**What you should do:**
Copy the records below exactly, leaving out every picture.

— Begin —

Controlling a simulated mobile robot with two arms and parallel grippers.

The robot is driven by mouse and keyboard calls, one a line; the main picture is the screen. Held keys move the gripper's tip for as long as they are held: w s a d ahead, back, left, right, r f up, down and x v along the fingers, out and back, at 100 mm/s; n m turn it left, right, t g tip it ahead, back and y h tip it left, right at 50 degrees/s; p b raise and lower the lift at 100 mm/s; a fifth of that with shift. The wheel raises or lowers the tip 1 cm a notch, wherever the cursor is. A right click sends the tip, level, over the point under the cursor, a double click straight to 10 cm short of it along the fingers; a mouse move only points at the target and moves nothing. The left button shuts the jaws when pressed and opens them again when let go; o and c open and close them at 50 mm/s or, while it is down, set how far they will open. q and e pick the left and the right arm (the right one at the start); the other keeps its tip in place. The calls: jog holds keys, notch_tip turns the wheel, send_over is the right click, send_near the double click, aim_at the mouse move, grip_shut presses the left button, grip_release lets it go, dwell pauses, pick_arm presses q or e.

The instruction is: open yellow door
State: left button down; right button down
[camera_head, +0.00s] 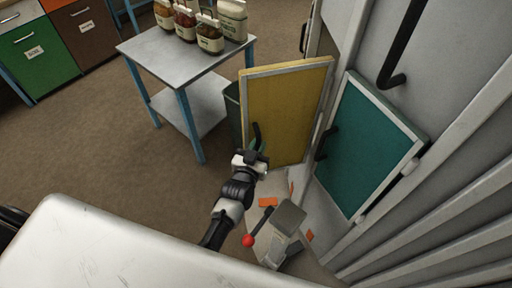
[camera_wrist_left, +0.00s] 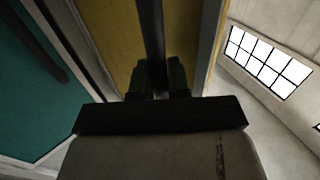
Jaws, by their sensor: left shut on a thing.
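The yellow door (camera_head: 287,110) is a framed panel that stands swung out at an angle from the grey wall, in the middle right of the head view. It also fills the upper middle of the left wrist view (camera_wrist_left: 112,30). Its black bar handle (camera_head: 256,134) is on the face toward me. My left gripper (camera_head: 254,152) is at this handle; in the left wrist view its dark fingers (camera_wrist_left: 158,78) are shut around the handle bar (camera_wrist_left: 152,40). The fingertips are partly hidden behind the handle and wrist in the head view. My right gripper is not in view.
A teal door (camera_head: 362,150) with a black handle is just right of the yellow one. A blue-legged metal table (camera_head: 185,55) with several jars stands left of the yellow door. A red-knobbed lever (camera_head: 249,240) and grey pedestal sit below. Brown floor at left is clear.

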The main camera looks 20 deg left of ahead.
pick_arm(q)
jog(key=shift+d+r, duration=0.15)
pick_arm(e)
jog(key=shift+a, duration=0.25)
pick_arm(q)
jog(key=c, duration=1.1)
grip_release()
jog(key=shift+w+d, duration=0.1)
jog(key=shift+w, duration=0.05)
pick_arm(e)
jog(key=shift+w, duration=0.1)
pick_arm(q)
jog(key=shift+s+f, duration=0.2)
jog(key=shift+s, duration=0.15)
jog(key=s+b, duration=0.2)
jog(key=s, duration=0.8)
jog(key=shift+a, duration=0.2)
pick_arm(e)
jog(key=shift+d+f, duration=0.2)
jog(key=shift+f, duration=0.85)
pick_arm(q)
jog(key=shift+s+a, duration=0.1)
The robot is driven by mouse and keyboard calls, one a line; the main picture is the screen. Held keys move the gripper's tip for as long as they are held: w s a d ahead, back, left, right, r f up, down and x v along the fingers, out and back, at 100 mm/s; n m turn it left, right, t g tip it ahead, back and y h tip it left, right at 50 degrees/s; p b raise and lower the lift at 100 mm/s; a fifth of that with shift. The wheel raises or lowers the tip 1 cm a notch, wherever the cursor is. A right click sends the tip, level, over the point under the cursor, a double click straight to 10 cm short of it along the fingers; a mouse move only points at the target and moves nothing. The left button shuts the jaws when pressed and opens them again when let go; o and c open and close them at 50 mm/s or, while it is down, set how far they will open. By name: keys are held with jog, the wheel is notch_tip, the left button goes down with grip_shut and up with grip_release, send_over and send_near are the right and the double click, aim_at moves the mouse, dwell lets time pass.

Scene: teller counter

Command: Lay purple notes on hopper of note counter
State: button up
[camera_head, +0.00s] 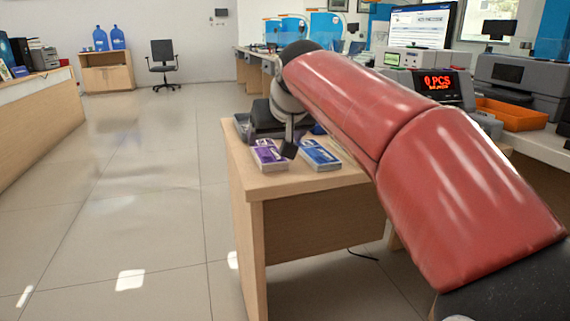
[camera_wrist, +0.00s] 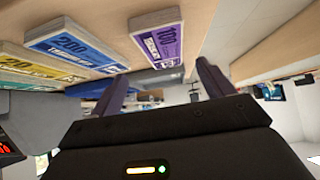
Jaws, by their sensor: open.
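The bundle of purple notes (camera_head: 268,155) lies flat near the front left corner of the wooden counter. In the wrist view the purple notes (camera_wrist: 157,38) lie beyond my open gripper (camera_wrist: 162,84), apart from both fingers, with nothing between the fingertips. In the head view my gripper (camera_head: 290,146) is beside the purple notes, partly hidden by my arm. The note counter (camera_head: 440,84) stands at the right with a red "0 PCS" display. My arm covers part of it, and its hopper is not clearly visible.
Blue notes (camera_head: 320,154) lie just right of the purple notes. Yellow notes (camera_wrist: 30,64) show beyond the blue ones in the wrist view. An orange tray (camera_head: 512,114) and a grey printer (camera_head: 525,80) stand at the right. Open floor lies left of the counter.

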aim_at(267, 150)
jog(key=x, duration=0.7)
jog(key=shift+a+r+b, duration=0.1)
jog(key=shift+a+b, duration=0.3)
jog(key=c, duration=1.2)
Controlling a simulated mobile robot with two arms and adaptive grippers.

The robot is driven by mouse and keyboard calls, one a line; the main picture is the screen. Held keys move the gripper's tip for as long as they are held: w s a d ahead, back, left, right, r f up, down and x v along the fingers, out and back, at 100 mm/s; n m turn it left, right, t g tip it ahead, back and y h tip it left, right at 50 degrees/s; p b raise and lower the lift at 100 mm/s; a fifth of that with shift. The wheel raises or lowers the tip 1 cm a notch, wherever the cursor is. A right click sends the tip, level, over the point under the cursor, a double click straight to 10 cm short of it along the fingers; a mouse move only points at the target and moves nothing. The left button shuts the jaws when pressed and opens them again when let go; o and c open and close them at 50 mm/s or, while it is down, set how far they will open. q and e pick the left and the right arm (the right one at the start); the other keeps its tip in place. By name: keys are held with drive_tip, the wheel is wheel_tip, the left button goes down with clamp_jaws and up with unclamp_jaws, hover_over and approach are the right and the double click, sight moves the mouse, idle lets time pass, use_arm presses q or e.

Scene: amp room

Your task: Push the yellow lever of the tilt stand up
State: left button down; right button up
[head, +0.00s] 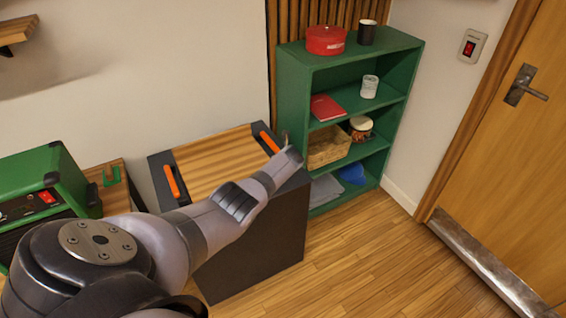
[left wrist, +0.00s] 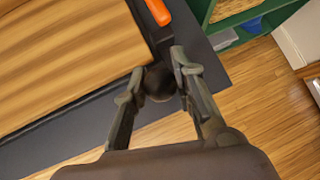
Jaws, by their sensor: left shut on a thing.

— End —

**Expected answer:**
Controlling a simulated mobile robot with two arms and parallel grippers.

The robot is driven by mouse and keyboard calls, one a line; the main picture is the screen. Held keys move the gripper's tip for as long as they are held: w s a d ahead, back, left, right, r f up, down and x v along the fingers, out and back, at 100 mm/s; n m turn it left, right, t g tip it ahead, back and y h tip it left, right at 50 degrees/s; p b raise and lower the lift at 100 mm/s; a fifth of that with shift. The wheel raises or lowers the tip 1 cm a notch, wherever the cursor is. A right click sends the tip, level, over the point under the cursor, a double click straight to 10 cm short of it along the fingers; a mouse move only points at the target and moves nothing. The left button shuts the jaws when pressed and opens them again when let go; o and c open and close them at 50 mm/s or, while it is down, set how far they will open. q and e pick the left and the right arm (the right one at the start); the other keeps its tip in place. The calls: jog holds keys, notch_tip turns the wheel, send_over is the right click, send_near the double click, aim_at the mouse move, grip_shut presses the left button, grip_release lets it go, dwell pauses, pick_arm presses q or e.

The instruction is: open yellow door
State: left button down; right button down
[camera_head, +0.00s] 
[camera_wrist_left, +0.00s] 
Jaws, by their sensor: left shut on a thing.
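The yellow door (camera_head: 287,110) is a framed panel that stands swung out at an angle from the grey wall, in the middle right of the head view. It also fills the upper middle of the left wrist view (camera_wrist_left: 112,30). Its black bar handle (camera_head: 256,134) is on the face toward me. My left gripper (camera_head: 254,152) is at this handle; in the left wrist view its dark fingers (camera_wrist_left: 158,78) are shut around the handle bar (camera_wrist_left: 152,40). The fingertips are partly hidden behind the handle and wrist in the head view. My right gripper is not in view.
A teal door (camera_head: 362,150) with a black handle is just right of the yellow one. A blue-legged metal table (camera_head: 185,55) with several jars stands left of the yellow door. A red-knobbed lever (camera_head: 249,240) and grey pedestal sit below. Brown floor at left is clear.

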The main camera looks 20 deg left of ahead.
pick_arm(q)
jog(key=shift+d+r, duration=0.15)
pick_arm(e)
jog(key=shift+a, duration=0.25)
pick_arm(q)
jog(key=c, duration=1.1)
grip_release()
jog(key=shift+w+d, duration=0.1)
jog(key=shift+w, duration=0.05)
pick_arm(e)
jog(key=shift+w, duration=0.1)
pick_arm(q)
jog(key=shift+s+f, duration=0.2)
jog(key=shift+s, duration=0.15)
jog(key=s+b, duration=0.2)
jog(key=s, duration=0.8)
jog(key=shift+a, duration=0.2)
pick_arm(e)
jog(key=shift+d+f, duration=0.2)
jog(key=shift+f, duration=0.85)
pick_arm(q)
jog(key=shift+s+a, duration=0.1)
The robot is driven by mouse and keyboard calls, one a line; the main picture is the screen. Held keys move the gripper's tip for as long as they are held: w s a d ahead, back, left, right, r f up, down and x v along the fingers, out and back, at 100 mm/s; n m turn it left, right, t g tip it ahead, back and y h tip it left, right at 50 degrees/s; p b raise and lower the lift at 100 mm/s; a fifth of that with shift. The wheel raises or lowers the tip 1 cm a notch, wherever the cursor is. A right click sends the tip, level, over the point under the cursor, a double click straight to 10 cm short of it along the fingers; a mouse move only points at the target and moves nothing. The left button shuts the jaws when pressed and opens them again when let go; o and c open and close them at 50 mm/s or, while it is down, set how far they will open. By name: keys are held with jog, the wheel is notch_tip, the left button goes down with grip_shut and up with grip_release, send_over and send_near are the right and the double click, aim_at moves the mouse, dwell lets time pass.

Scene: teller counter

Command: Lay purple notes on hopper of note counter
State: button up
[camera_head, +0.00s] 
[camera_wrist, +0.00s] 
Jaws, by their sensor: open.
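The bundle of purple notes (camera_head: 268,155) lies flat near the front left corner of the wooden counter. In the wrist view the purple notes (camera_wrist: 157,38) lie beyond my open gripper (camera_wrist: 162,84), apart from both fingers, with nothing between the fingertips. In the head view my gripper (camera_head: 290,146) is beside the purple notes, partly hidden by my arm. The note counter (camera_head: 440,84) stands at the right with a red "0 PCS" display. My arm covers part of it, and its hopper is not clearly visible.
Blue notes (camera_head: 320,154) lie just right of the purple notes. Yellow notes (camera_wrist: 30,64) show beyond the blue ones in the wrist view. An orange tray (camera_head: 512,114) and a grey printer (camera_head: 525,80) stand at the right. Open floor lies left of the counter.

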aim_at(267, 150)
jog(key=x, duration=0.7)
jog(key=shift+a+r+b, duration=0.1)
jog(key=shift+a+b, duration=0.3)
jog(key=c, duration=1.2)
Controlling a simulated mobile robot with two arms and adaptive grippers.

The robot is driven by mouse and keyboard calls, one a line; the main picture is the screen. Held keys move the gripper's tip for as long as they are held: w s a d ahead, back, left, right, r f up, down and x v along the fingers, out and back, at 100 mm/s; n m turn it left, right, t g tip it ahead, back and y h tip it left, right at 50 degrees/s; p b raise and lower the lift at 100 mm/s; a fifth of that with shift. The wheel raises or lowers the tip 1 cm a notch, wherever the cursor is. A right click sends the tip, level, over the point under the cursor, a double click straight to 10 cm short of it along the fingers; a mouse move only points at the target and moves nothing. The left button shuts the jaws when pressed and opens them again when let go; o and c open and close them at 50 mm/s or, while it is down, set how far they will open. q and e pick the left and the right arm (the right one at the start); the other keeps its tip in place. By name: keys are held with drive_tip, the wheel is wheel_tip, the left button goes down with clamp_jaws and up with unclamp_jaws, hover_over and approach are the right and the double click, sight moves the mouse, idle lets time pass, use_arm presses q or e.

Scene: amp room

Your task: Push the yellow lever of the tilt stand up
State: left button down; right button up
[head, +0.00s] 
[left wrist, +0.00s] 
Jaws, by their sensor: left shut on a thing.

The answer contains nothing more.